%%

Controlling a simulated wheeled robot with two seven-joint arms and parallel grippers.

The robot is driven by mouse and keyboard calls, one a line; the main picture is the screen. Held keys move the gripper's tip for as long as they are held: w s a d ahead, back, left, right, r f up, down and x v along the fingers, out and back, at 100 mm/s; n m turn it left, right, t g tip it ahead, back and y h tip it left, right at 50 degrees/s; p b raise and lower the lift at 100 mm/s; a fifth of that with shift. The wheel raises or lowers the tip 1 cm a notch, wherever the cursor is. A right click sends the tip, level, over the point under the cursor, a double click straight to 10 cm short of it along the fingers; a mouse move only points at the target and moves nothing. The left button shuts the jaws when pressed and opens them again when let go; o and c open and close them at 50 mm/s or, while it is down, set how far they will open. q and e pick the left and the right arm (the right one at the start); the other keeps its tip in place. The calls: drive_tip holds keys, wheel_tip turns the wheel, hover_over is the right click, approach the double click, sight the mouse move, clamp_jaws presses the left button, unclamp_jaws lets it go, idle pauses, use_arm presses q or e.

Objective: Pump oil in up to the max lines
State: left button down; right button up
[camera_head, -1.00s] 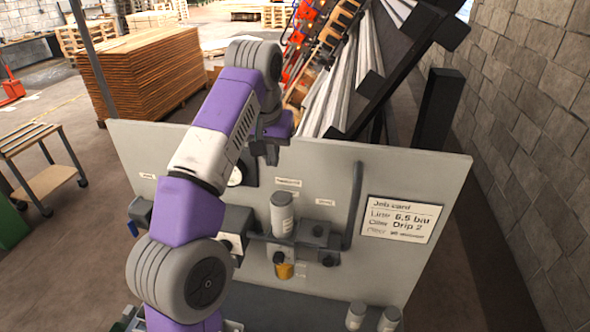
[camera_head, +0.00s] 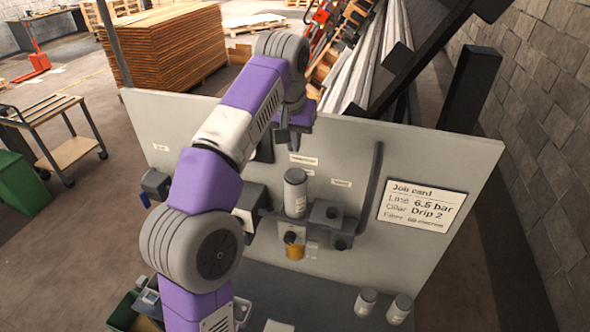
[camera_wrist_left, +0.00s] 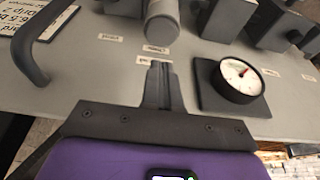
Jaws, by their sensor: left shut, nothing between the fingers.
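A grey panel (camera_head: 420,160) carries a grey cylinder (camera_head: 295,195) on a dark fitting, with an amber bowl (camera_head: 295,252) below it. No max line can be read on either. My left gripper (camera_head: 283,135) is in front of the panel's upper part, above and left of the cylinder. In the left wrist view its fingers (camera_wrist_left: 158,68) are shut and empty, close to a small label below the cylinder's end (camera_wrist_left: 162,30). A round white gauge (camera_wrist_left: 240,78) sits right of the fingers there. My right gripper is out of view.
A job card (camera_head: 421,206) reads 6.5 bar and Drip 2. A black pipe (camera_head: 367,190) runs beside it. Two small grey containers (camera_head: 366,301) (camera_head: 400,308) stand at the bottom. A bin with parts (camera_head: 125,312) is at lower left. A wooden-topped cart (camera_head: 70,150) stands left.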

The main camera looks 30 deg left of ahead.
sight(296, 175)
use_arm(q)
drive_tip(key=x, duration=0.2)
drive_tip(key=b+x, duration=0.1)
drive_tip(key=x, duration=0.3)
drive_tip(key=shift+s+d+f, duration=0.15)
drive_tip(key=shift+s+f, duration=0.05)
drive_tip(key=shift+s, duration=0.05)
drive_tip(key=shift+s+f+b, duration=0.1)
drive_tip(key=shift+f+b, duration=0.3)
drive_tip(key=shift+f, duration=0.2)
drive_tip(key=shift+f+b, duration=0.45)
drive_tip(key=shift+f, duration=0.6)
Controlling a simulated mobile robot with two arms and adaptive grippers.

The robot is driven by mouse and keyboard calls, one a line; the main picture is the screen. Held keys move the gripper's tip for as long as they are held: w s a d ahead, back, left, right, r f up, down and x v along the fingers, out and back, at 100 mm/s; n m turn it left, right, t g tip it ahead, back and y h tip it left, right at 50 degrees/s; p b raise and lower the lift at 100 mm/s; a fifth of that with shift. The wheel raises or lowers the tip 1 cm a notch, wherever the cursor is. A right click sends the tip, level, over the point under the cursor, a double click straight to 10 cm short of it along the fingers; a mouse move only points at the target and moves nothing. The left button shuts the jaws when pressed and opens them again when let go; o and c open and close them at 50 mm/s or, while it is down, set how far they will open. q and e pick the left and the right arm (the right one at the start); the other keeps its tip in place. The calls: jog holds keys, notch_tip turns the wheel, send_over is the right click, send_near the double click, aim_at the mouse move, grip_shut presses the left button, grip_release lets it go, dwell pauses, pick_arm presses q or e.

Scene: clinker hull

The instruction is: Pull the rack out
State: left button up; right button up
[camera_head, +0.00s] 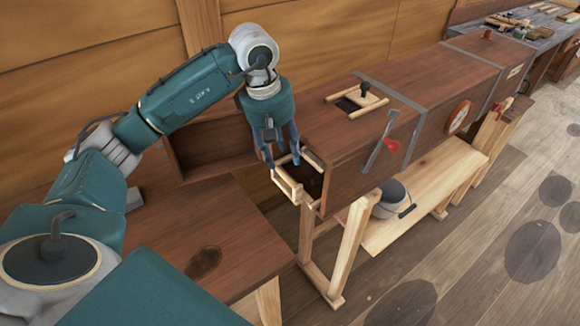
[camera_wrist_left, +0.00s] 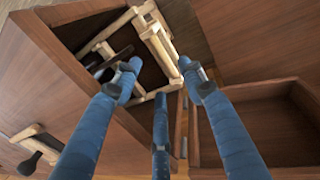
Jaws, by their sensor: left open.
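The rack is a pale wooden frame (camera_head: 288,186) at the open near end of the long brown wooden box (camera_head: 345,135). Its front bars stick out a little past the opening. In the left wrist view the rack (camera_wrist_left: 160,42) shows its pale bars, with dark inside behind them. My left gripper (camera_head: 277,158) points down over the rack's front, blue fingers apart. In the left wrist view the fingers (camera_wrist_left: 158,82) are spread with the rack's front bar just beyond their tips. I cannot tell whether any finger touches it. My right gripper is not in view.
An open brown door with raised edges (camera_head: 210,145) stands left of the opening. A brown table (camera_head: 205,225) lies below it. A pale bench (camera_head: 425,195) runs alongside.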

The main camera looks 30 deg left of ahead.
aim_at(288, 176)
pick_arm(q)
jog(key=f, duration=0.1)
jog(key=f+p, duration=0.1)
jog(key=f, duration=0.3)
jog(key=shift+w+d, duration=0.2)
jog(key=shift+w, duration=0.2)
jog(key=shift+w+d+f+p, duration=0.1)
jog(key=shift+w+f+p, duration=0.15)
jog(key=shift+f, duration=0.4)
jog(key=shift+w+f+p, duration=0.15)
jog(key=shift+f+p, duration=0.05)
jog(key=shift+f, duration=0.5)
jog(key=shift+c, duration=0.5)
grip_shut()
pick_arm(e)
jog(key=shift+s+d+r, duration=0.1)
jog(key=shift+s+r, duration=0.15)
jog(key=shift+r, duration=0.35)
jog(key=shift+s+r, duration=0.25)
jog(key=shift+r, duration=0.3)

%%
%%

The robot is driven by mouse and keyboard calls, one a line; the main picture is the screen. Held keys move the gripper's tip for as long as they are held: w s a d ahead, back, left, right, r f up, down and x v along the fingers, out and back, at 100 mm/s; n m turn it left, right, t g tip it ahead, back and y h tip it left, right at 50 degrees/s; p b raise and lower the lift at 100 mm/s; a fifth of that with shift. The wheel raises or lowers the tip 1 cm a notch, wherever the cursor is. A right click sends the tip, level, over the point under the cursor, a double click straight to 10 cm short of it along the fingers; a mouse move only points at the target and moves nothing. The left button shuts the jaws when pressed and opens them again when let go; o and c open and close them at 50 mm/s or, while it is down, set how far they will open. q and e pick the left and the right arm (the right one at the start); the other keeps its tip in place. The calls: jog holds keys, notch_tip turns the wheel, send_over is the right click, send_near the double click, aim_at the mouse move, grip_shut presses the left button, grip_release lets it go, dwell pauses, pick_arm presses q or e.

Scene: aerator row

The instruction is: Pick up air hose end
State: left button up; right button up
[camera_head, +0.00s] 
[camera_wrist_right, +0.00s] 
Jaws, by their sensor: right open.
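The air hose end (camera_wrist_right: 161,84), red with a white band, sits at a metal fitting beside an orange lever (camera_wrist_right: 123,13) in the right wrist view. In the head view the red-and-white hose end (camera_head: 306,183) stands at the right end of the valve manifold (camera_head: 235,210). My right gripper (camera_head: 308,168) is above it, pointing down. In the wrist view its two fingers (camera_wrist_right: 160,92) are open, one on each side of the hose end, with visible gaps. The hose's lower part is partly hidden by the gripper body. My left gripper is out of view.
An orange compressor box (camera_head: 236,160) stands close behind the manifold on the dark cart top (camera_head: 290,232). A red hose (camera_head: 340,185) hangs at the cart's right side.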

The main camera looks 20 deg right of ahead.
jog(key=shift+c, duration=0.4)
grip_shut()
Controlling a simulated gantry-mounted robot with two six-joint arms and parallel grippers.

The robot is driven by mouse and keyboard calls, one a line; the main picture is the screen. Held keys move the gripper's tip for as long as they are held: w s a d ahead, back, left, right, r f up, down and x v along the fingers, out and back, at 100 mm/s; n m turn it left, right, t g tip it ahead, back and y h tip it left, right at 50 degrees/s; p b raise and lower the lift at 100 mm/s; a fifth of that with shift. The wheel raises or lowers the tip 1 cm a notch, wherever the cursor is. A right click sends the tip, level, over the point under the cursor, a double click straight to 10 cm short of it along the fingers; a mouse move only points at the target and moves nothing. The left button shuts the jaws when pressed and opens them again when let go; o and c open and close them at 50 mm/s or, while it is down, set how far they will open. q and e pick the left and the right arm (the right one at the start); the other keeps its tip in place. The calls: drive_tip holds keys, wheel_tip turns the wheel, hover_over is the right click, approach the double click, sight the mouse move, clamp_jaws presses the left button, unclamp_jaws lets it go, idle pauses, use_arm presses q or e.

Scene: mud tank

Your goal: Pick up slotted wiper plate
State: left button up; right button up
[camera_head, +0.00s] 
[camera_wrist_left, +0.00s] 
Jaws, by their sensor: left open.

%%

▸ What is expected
Filter the entries above down to the lines containing the word "instruction".

▸ Written reply
The instruction is: Pull the rack out
The instruction is: Pick up air hose end

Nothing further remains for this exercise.